GIVEN TASK => Look for the line containing "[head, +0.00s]" and the line containing "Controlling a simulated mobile" in the entries below. Copy those two and all lines between them exactly, leaving out pictures.

GIVEN DATA =>
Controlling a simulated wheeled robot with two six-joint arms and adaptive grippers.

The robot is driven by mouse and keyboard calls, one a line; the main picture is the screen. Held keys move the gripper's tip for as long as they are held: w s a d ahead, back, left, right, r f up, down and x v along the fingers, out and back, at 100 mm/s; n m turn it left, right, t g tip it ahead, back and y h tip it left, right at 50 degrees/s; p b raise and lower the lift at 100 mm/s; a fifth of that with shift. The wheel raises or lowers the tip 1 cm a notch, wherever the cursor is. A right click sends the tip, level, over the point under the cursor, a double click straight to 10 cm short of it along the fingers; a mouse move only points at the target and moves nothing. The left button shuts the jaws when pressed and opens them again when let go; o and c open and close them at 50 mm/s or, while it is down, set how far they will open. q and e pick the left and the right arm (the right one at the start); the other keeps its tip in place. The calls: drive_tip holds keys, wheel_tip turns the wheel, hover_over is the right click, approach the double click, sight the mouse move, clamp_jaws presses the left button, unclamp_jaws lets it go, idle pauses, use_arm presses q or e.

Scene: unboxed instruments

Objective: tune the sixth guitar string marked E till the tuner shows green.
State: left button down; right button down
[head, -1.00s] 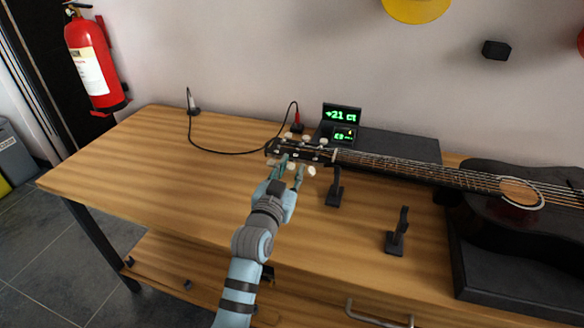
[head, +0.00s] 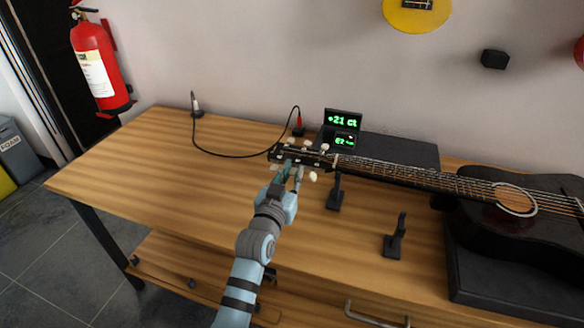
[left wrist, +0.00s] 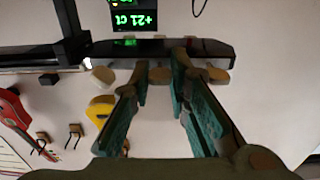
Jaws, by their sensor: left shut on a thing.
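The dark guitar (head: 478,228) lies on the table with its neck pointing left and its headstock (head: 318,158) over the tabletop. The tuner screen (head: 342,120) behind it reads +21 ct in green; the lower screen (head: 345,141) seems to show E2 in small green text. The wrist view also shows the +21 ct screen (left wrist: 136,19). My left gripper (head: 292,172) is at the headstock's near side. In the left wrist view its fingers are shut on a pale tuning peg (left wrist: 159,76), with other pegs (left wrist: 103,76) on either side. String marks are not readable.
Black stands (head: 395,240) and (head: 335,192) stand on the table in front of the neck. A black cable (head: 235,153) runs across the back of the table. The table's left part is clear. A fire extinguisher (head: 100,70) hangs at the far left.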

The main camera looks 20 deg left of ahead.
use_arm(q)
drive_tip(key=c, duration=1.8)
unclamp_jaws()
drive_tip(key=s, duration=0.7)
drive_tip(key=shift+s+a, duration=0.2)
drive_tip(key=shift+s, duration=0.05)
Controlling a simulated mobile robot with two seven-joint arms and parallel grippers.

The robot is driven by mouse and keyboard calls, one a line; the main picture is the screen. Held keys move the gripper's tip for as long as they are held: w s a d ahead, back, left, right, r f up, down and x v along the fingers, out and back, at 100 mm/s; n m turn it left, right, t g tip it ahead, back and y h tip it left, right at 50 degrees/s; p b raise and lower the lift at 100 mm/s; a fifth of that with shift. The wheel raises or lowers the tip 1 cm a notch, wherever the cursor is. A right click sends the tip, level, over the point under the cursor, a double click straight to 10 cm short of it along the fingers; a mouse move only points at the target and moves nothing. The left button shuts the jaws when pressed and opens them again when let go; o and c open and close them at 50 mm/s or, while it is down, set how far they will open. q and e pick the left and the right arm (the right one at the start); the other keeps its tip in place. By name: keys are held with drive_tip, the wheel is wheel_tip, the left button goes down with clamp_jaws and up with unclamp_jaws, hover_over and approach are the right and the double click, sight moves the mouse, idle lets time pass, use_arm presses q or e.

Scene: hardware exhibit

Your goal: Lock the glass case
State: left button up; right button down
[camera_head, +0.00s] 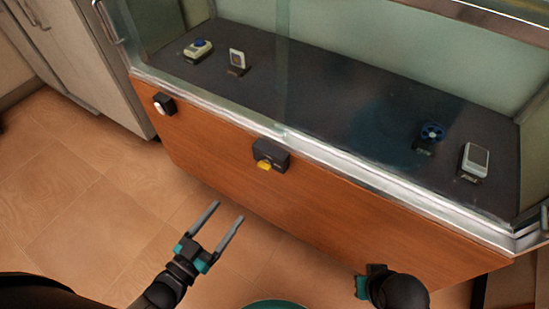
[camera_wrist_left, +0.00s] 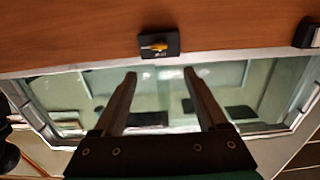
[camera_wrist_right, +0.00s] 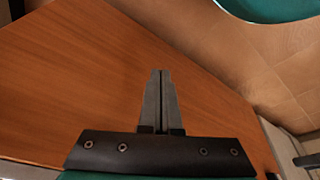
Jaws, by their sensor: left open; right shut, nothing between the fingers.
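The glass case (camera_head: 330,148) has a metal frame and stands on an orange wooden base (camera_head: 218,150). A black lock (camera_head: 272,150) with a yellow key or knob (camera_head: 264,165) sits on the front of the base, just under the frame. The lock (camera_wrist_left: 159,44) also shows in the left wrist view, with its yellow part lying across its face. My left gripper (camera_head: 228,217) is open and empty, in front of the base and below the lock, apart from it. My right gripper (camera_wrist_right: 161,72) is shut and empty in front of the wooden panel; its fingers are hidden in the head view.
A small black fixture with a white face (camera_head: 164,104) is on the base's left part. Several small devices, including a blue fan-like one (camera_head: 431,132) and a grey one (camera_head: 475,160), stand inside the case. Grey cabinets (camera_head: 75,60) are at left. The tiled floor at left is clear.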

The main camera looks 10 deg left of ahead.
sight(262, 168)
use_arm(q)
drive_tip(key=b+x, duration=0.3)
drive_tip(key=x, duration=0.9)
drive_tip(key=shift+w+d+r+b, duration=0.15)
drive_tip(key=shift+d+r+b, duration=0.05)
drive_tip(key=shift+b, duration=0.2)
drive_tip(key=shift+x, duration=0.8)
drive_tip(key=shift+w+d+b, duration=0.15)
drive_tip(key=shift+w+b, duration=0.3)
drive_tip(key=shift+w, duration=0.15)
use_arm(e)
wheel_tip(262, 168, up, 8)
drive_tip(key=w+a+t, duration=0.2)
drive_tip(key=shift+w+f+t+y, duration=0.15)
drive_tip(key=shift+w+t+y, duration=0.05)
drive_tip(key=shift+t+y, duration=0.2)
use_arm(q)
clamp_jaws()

SOLUTION =>
[head, +0.00s] 
[left wrist, +0.00s] 
Jaws, by their sensor: left shut on a thing.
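The dark guitar (head: 478,228) lies on the table with its neck pointing left and its headstock (head: 318,158) over the tabletop. The tuner screen (head: 342,120) behind it reads +21 ct in green; the lower screen (head: 345,141) seems to show E2 in small green text. The wrist view also shows the +21 ct screen (left wrist: 136,19). My left gripper (head: 292,172) is at the headstock's near side. In the left wrist view its fingers are shut on a pale tuning peg (left wrist: 159,76), with other pegs (left wrist: 103,76) on either side. String marks are not readable.
Black stands (head: 395,240) and (head: 335,192) stand on the table in front of the neck. A black cable (head: 235,153) runs across the back of the table. The table's left part is clear. A fire extinguisher (head: 100,70) hangs at the far left.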

The main camera looks 20 deg left of ahead.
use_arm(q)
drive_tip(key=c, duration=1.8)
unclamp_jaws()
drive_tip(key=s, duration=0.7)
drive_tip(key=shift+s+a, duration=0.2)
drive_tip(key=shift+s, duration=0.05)
Controlling a simulated mobile robot with two seven-joint arms and parallel grippers.

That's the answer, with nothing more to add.